Plan 9 from Outer Space

Plan 9 from Outer Space, source: Valiant Pictures

A week back into the narrative, and it’s become fun again. I don’t know when it’s going to be finished, but I like knowing where I’m going. The story contains a lot of touchstones to other stories that nonetheless stand alone fine. One of the scenes made me pause, though. My male protag asked his girlfriend to marry him. (Because there’s no time like a day into an alien invasion to propose. Sort of makes your jumbotron engagement at the Raiders game on national television look kind of lame, doesn’t it?) The girl decides she wants to make the proposition mean something in and of itself. So she reveals her mother made her father perform the engagement ritual from her homeworld. It involves sucking blood from a cut and making a vow to love and protect the other person and to promise oneself in marriage. Um…
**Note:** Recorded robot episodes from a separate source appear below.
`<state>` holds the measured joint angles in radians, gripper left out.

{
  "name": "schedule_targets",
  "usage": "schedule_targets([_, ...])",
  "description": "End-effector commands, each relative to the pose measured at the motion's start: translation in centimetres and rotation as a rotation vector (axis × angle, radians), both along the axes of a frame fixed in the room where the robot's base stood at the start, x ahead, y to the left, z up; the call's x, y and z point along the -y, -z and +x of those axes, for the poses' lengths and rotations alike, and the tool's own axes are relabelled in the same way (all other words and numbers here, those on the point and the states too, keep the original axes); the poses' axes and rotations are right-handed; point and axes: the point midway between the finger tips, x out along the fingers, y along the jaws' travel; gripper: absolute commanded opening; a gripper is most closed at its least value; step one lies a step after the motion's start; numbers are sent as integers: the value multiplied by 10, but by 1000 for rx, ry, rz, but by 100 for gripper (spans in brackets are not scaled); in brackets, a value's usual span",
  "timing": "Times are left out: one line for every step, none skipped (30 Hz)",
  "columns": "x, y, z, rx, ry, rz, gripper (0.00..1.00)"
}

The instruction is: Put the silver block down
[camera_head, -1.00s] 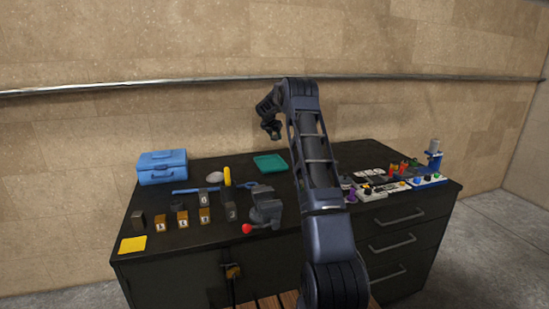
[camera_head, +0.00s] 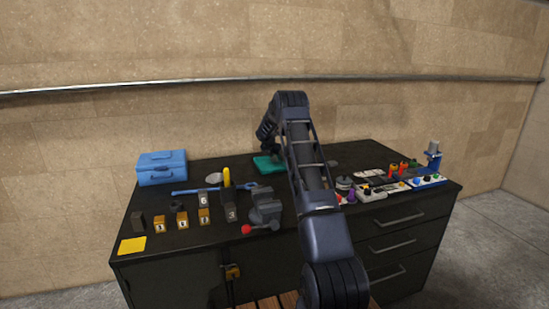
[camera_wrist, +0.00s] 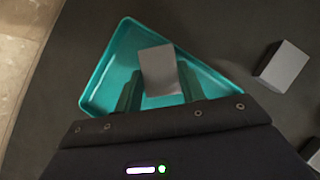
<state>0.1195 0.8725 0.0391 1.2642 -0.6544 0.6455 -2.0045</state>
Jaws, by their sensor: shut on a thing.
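My gripper (camera_wrist: 158,82) is shut on the silver block (camera_wrist: 160,68), which shows between the two fingers in the wrist view. The block is over the teal tray (camera_wrist: 97,85), within its rim as seen from above. I cannot tell whether the block touches the tray floor. In the head view, my arm reaches down to the teal tray (camera_head: 262,160) at the back middle of the bench, and the block is hidden there.
A second grey block (camera_wrist: 283,66) lies right of the tray. A blue toolbox (camera_head: 162,168), a vise (camera_head: 264,207) and several numbered blocks (camera_head: 182,219) stand on the left of the dark bench. Knobs and switch boxes (camera_head: 372,192) crowd the right side.

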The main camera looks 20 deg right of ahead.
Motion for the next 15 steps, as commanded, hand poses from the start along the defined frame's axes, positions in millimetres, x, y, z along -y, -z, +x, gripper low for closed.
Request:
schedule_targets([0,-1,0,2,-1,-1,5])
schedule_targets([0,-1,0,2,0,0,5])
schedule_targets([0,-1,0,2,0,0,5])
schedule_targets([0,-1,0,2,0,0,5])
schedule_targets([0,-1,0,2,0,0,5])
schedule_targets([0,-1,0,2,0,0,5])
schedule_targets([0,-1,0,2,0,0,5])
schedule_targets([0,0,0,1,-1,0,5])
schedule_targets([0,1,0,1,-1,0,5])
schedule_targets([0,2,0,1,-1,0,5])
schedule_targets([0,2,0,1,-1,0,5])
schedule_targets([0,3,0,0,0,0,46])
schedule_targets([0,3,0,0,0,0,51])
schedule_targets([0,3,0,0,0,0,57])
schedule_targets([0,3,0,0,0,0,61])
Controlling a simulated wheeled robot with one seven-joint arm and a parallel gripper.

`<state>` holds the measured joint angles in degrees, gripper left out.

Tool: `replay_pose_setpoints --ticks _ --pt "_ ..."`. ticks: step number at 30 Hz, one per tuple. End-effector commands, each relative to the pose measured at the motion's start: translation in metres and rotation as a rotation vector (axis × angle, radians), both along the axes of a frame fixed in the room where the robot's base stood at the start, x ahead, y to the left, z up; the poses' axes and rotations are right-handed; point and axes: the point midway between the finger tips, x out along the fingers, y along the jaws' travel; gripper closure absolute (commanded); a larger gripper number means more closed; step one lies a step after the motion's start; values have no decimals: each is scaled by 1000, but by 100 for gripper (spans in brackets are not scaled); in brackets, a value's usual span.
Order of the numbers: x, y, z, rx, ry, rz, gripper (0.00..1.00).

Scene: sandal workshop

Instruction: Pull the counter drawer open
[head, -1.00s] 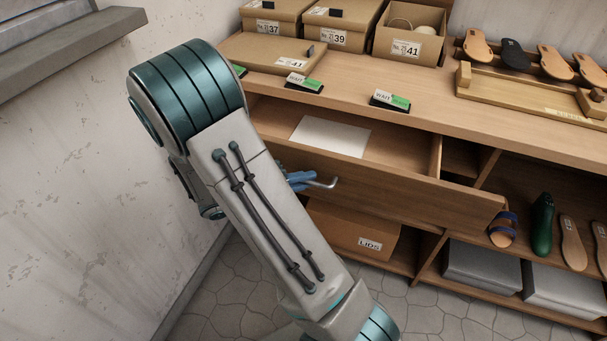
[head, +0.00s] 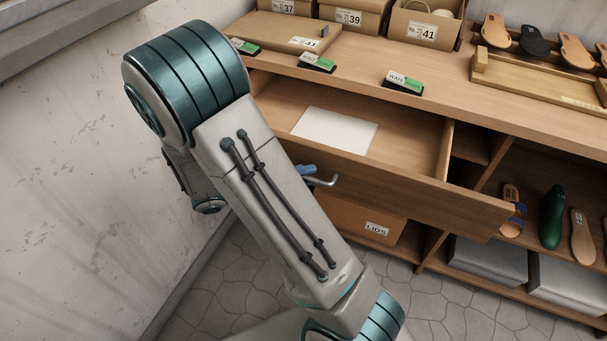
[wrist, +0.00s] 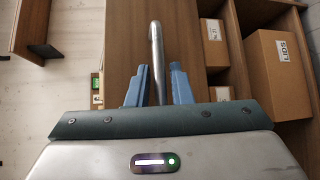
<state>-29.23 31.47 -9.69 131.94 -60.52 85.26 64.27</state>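The wooden counter drawer (head: 420,195) is pulled well out of the counter, and its open inside shows. A metal bar handle (head: 322,181) stands out from its front. In the wrist view the handle (wrist: 156,45) runs between the two blue fingers of my gripper (wrist: 158,82). In the head view my arm hides most of the gripper; only a bit of blue finger shows by the handle.
A white sheet (head: 335,130) lies in the drawer. A lids box (head: 350,217) stands on the shelf below. The wooden counter top (head: 440,85) holds boxes, tags and a sandal rack. A wall (head: 70,180) is close on the left. The stone floor (head: 440,300) in front is clear.

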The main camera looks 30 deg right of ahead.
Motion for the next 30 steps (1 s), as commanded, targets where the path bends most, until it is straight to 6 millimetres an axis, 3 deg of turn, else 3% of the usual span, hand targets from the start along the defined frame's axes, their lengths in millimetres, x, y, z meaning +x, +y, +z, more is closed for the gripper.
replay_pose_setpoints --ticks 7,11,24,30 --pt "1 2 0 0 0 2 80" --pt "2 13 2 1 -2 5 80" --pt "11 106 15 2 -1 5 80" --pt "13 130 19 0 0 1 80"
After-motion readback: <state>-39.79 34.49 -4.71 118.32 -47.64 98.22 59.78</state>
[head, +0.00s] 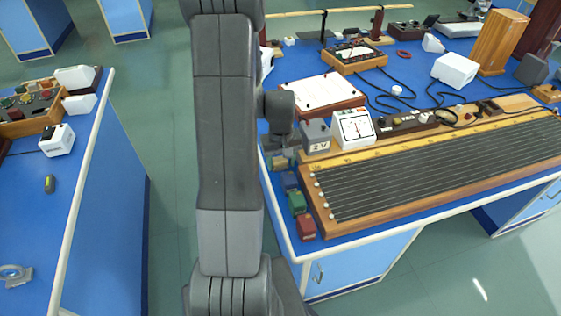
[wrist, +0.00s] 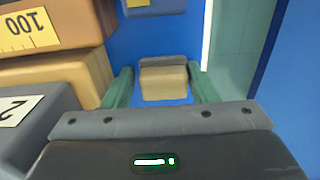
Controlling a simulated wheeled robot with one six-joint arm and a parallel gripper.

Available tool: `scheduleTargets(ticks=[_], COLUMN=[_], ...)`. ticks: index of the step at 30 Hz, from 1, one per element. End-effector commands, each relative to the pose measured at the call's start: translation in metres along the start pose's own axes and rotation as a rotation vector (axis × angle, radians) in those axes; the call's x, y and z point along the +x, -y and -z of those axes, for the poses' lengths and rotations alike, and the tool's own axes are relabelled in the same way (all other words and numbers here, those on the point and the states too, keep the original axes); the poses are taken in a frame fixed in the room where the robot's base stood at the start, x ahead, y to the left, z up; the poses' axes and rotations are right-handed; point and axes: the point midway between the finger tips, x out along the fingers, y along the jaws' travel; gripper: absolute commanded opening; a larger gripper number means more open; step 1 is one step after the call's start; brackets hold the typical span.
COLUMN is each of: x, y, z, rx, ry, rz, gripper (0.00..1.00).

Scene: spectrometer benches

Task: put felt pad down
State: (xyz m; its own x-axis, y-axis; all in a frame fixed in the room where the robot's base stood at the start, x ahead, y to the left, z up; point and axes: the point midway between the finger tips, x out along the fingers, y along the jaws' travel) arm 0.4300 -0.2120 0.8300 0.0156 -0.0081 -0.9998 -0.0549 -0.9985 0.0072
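The felt pad (wrist: 163,82) is a small tan block with a dark grey strip along its far side. In the wrist view it fills the space between the green fingertips of my gripper (wrist: 162,75), which appears shut on it. The pad is low over the blue bench top (wrist: 120,45); I cannot tell whether it touches it. In the head view the tan pad (head: 281,162) shows small beside the wooden wire board (head: 320,219), with my gripper partly hidden by my arm.
Blue (head: 290,181), green (head: 297,202) and red (head: 306,228) blocks line the bench's left edge. A grey weight-like box (head: 316,137) and a white-faced meter (head: 354,128) stand close by. The bench's pale edge (wrist: 207,30) is near the right finger.

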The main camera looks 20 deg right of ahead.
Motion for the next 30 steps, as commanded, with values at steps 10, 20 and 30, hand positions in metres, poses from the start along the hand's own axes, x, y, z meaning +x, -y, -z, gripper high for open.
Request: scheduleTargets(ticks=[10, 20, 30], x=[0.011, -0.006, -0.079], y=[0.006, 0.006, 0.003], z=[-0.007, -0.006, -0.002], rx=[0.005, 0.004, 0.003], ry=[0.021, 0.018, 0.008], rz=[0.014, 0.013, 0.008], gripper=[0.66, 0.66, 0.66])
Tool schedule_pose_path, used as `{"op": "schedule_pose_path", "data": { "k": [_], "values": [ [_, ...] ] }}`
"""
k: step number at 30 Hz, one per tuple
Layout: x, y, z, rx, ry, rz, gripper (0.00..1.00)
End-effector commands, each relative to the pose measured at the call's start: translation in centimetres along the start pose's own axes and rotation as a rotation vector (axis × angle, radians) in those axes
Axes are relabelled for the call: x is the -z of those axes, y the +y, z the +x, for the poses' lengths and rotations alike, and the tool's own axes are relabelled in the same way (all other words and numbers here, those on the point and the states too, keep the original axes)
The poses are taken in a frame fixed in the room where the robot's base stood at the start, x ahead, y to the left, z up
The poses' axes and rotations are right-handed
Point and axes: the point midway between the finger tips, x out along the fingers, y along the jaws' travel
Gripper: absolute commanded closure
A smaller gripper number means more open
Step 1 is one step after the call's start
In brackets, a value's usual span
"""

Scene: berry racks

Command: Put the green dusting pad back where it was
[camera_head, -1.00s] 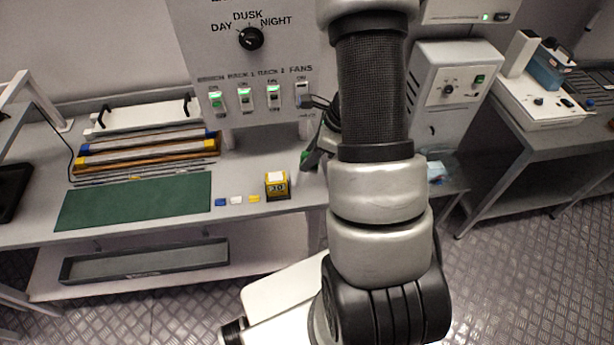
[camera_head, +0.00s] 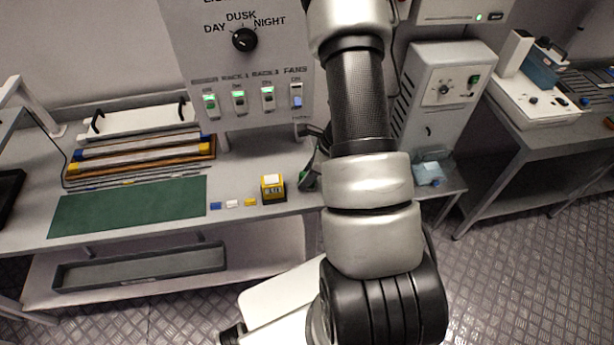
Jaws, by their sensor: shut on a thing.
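My gripper (camera_head: 309,180) shows only in part, as a dark shape at the left edge of my arm, low over the right end of the bench. It is shut on the green dusting pad (camera_head: 302,176), of which only a small green sliver shows; the rest is hidden by the gripper and arm. I cannot tell whether the pad touches the bench top.
A switch panel (camera_head: 240,75) stands behind. A grey cabinet (camera_head: 440,100) stands right of my arm.

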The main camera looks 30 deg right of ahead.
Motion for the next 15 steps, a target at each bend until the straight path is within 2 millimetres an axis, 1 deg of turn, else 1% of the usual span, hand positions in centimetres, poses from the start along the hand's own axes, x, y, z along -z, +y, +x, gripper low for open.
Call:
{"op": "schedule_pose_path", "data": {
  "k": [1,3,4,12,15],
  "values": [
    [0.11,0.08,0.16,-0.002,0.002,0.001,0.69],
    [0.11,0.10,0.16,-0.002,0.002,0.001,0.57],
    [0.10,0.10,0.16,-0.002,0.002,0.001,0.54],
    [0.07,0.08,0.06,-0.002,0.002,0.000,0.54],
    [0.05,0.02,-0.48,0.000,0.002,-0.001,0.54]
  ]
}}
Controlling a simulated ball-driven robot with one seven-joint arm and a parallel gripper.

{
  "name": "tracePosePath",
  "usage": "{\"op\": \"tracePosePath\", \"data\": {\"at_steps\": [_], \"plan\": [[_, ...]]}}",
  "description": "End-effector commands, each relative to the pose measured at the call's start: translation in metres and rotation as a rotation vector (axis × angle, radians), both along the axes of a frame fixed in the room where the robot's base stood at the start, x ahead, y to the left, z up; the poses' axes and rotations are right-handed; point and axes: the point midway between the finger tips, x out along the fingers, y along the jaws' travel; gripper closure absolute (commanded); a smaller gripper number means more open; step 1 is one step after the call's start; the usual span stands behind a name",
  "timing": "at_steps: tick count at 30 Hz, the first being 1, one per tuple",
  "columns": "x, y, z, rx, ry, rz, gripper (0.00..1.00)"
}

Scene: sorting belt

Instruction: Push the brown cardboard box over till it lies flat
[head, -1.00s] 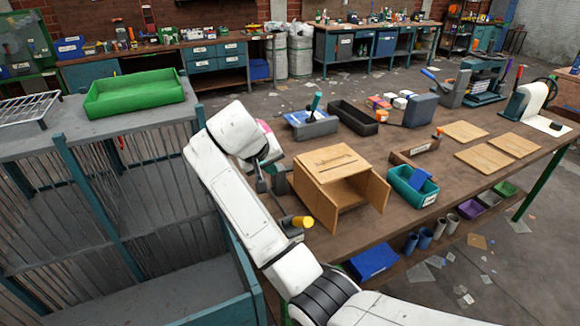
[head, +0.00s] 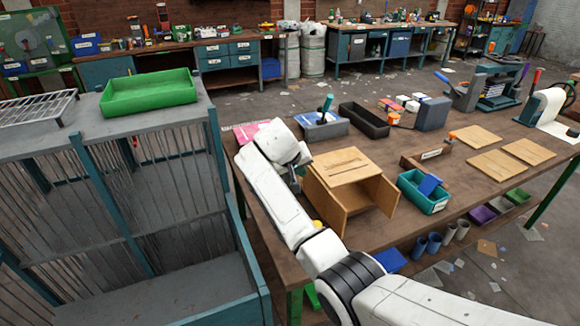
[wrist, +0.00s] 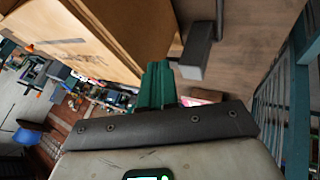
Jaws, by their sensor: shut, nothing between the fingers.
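The brown cardboard box (head: 325,196) stands upright on the workbench, in the middle of the head view. Its flaps hang open on the front right side. My gripper (head: 295,182) is at the box's left side, low beside it and partly hidden by my arm. In the wrist view the box (wrist: 85,25) fills the upper left as a large tan surface. My gripper's teal fingers (wrist: 155,85) are shut together and empty, close to the box's edge. I cannot tell whether they touch it.
On the workbench (head: 262,195), a teal bin (head: 411,193) with a blue item stands right of the box. A blue-grey holder (head: 322,130) and a black tray (head: 364,121) stand behind it. A grey cage (head: 110,190) with a green tray (head: 150,95) is at left.

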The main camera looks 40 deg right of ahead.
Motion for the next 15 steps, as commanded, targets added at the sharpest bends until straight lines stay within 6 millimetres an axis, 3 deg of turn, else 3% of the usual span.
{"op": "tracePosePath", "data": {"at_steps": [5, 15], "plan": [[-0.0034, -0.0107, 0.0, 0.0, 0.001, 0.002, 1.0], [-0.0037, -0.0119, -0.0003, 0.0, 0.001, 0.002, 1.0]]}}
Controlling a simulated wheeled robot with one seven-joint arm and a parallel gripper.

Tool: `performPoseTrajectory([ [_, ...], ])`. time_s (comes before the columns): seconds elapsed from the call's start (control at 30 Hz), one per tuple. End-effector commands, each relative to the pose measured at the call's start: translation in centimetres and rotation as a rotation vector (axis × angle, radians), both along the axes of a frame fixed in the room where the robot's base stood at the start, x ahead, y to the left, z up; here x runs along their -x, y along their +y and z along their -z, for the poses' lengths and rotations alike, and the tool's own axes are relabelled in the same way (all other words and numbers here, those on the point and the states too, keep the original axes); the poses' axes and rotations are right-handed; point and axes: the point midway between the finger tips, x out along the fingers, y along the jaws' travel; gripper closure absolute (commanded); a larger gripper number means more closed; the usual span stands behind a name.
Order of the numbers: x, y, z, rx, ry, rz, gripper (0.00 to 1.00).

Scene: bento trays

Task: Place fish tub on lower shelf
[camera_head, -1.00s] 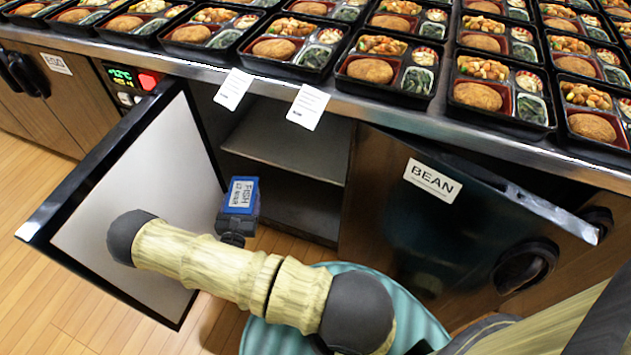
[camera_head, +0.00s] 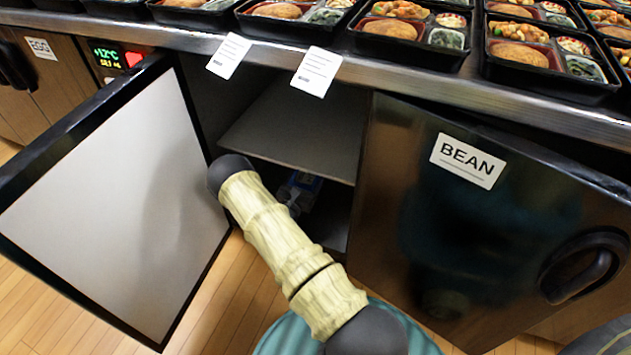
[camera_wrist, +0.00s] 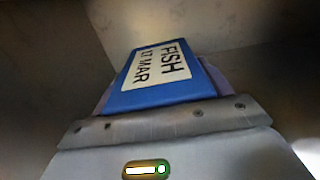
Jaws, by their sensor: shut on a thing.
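The fish tub (camera_wrist: 150,75) is blue with a white label reading "FISH 17 MAR", and it fills the middle of the wrist view. My gripper (camera_wrist: 165,115) is shut on it. In the head view the tub (camera_head: 308,180) is small and dim inside the open cabinet, below the middle shelf (camera_head: 290,130) and above or at the lower shelf (camera_head: 325,220). My arm hides part of it. Whether the tub touches the lower shelf cannot be told.
The left cabinet door (camera_head: 110,200) stands open to the left. The door labelled BEAN (camera_head: 480,220) stands at the right of the opening. The counter (camera_head: 420,80) with bento trays (camera_head: 420,45) lies above. Two paper tags (camera_head: 318,70) hang from its edge.

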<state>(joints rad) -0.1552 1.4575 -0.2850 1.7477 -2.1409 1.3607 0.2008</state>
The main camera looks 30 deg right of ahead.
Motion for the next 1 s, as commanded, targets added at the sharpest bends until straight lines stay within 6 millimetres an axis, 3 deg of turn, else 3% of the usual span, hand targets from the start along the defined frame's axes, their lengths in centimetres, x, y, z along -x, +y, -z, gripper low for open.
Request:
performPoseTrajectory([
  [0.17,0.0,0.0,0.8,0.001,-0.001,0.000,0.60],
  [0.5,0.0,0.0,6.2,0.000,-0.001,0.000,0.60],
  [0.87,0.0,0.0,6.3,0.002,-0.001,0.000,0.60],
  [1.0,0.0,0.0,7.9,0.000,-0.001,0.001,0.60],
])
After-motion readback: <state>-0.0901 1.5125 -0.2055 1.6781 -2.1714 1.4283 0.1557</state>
I’m not a Twilight fan, unless you mean the Paul Newman movie from 1998.

I liked the ritual and thought it could up the romantic tension nicely. But at the same time, I did not want my protag or his new fiancee to be the futuristic version of Edward and Bella. So when she makes him suck blood from a cut she’s made in her hand, he says, “Like a vampire?” to which she replies “That’s gross.” Then, as he finishes promising his life to her, a bug flies into his mouth.

The Tenth Doctor - BBC

Good. No Daleks. I can beat these losers in about ten minutes. OK, fifteen. I haven’t had my coffee yet. Source: BBC

The idea has origins in, of all places, Reservoir Dogs, where one character complains about sex scenes in movies. He describes an early Meg Ryan film where Meg and her lover wake up the next morning not to violins and soft light and warm fuzzies but a nasty case of morning breath. These characters are in a remote mountain ravine, living in tents with other soldiers and little electrical power, no running water, and food that was up and moving around only hours before (or stored in air-tight packs for months.) There are no violins and soft light and warm fuzzies. There are only bugs, animal jerky, and other people’s BO.

One of the fun parts was putting names, personalities, and backstory to characters referred to as “Soldier 1” or “the prisoner” in the outline. It makes it easier for a lightly-sketched scene to come alive. Now I have to resist the temptation to insert a whimsical Englishman with two hearts coming in to make weird stuff happen.